Well, of course I don't really have an answer to that. To do so would require knowing inside baseball like costs, publication periods, working with creatives including writers, artists, inkers, colorists, even editors. It would require knowing about readership and buying habits and brand loyalty and other important and necessary stuff. And I don't know any of that.
But I do think I know what's good and what makes for good stories and, frankly, there aren't enough of them available. Every few months I go out and sit to look at the latest offerings (and I'll be the first to admit that skews what I see because I read graphic novels, which necessarily take sometimes years to accumulate enough story to be printed), so what I am looking at is not technically the latest offering. But what I see leaves me depressed.
So I suppose what I really mean is, why aren't comics as good as I wish they were? It's true, don't damn a story for what it's not. But there's so much else they can be. What I think disturbs me most is the tendency in so many stories to kill minor characters or passersby easily. I applaud where this has come from as a response against the unrealistic ability of everyone to save everyone.

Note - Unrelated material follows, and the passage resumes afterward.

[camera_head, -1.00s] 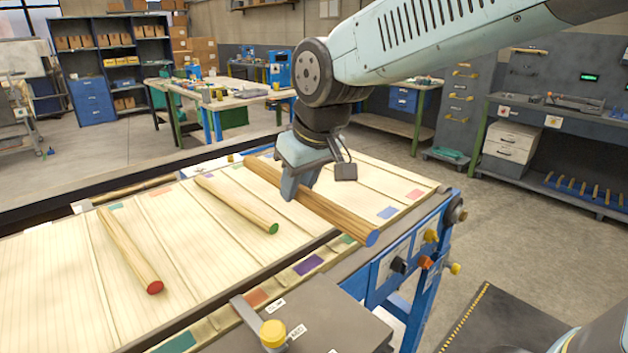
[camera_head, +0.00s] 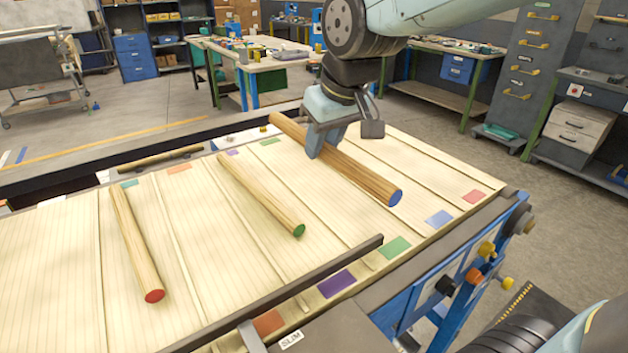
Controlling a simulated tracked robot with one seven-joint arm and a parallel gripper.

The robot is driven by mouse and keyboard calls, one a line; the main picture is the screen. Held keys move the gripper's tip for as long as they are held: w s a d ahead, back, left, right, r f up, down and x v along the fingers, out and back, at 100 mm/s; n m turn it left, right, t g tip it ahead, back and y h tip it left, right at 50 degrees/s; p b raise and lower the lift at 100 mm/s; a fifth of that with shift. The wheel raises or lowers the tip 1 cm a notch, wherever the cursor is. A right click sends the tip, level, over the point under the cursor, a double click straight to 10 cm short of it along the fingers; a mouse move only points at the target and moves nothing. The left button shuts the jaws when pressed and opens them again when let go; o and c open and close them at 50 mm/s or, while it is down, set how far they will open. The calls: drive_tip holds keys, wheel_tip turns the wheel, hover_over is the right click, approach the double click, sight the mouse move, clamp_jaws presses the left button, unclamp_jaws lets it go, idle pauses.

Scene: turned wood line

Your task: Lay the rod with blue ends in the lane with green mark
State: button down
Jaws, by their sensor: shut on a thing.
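The rod with blue ends (camera_head: 362,174) is in my gripper (camera_head: 317,150), which is shut on it near the middle. The rod slants from far left to near right, its blue end facing me. It appears above the lanes right of the one with the green mark (camera_head: 395,247); its height is hard to judge. The green lane's far mark (camera_head: 270,142) shows left of the rod. That lane looks empty, a bare strip of pale wood. My fingertips are partly hidden by the gripper body.
A green-ended rod (camera_head: 262,196) lies in the lane with the purple mark (camera_head: 337,283). A red-ended rod (camera_head: 134,240) lies farther left. Thin dividers separate the lanes. Blue (camera_head: 438,218) and red (camera_head: 473,196) marks are to the right. A dark bar (camera_head: 320,288) crosses the near edge.

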But there's too great the temptation, I guess, to whack people willy nilly to show how irredeemable a character is, how little human life means to them, all that. Is it necessary to show a character slaughtering, sometimes people on his own side, and joking while doing so? The recent Mr Miracle series was offensive in the killing of members of Scott and Barda's own forces while they argued about renovation. There aren't any noble ways to die but it's certainly insulting to be slain by the leaders of your own community while they banter about who puts their closet to better use.
I have, of course, other issues, mostly about the hypocrisy of fine tuning the reality of a series which continues to feature the same cast of a half century or a century ago. But there's something instructive too about looking backwards at those old series. What sets art, even middlebrow art, apart from the sniggering of porn and nihilistic jokes is that it presents a world a reader wants to work for or against. Here's where the optimism of space opera and the pessimism of dystopian stories come in. At their worst, they leave the reader with the sense that "this is a future I want to see/avoid." The Ronin/Hawkeye vignette in Avengers: Endgame, which might seem counter to my point, is instead an excellent example. Ronin's indiscriminate killing of drug dealers while cosmic forces are at play elsewhere is perfectly at home with his (and maybe the viewer's) belief that a world in which people who profit off other people's pain are punished as resolutely as a multiple world destroyer is a future worth working toward.